- Exercise
Search the records below for the word "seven". Pull out each line that has it.
Records to use start
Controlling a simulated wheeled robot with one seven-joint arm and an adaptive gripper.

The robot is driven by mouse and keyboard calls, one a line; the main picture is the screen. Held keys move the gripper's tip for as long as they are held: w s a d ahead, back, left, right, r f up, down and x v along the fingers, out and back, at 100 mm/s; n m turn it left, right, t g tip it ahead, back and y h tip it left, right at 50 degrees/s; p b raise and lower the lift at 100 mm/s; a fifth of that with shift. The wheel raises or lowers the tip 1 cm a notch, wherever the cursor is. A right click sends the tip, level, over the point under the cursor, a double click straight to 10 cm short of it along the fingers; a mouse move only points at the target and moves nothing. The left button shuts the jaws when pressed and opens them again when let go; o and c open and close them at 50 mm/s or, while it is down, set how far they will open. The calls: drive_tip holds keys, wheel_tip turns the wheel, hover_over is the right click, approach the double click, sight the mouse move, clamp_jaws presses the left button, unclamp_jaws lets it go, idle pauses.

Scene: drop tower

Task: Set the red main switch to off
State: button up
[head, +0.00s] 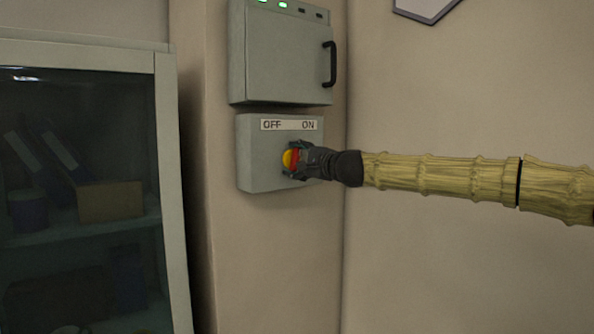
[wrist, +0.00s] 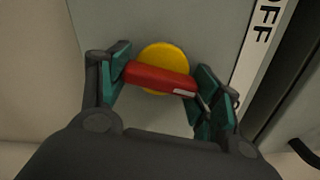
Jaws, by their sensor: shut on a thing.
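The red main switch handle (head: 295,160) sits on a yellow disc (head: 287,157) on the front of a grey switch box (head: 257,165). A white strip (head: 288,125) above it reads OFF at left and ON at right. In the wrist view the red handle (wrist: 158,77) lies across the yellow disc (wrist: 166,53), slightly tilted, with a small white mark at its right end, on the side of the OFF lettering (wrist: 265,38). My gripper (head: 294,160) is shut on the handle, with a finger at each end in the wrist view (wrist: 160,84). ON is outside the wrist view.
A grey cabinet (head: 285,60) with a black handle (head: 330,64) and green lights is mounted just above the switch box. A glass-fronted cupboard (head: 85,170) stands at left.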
Records to use end
Records to use start
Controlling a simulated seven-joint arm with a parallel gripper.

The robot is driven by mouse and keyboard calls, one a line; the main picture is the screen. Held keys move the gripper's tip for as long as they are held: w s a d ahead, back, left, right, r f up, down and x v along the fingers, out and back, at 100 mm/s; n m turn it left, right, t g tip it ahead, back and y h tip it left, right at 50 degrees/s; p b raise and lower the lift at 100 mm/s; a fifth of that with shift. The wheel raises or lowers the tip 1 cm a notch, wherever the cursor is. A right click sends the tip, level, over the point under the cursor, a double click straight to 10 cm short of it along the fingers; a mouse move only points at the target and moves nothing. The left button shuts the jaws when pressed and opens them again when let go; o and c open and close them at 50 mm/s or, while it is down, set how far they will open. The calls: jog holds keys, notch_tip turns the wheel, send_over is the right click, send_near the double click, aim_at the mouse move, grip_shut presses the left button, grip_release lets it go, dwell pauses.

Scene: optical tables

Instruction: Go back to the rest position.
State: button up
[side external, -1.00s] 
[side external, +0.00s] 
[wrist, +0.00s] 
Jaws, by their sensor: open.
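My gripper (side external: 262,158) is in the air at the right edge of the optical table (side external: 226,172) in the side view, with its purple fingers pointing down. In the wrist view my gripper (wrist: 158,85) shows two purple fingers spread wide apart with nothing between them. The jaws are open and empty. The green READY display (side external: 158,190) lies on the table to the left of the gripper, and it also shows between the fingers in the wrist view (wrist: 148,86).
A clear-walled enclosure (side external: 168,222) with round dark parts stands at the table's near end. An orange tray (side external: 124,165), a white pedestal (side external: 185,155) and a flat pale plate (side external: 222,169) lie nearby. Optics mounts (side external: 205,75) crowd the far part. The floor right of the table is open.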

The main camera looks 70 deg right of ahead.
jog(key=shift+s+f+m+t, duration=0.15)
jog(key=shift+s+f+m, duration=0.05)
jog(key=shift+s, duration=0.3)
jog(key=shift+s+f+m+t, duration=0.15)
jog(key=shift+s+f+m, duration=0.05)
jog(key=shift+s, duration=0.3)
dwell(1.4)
Records to use end
- Exercise result
Controlling a simulated wheeled robot with one seven-joint arm and an adaptive gripper.
Controlling a simulated seven-joint arm with a parallel gripper.

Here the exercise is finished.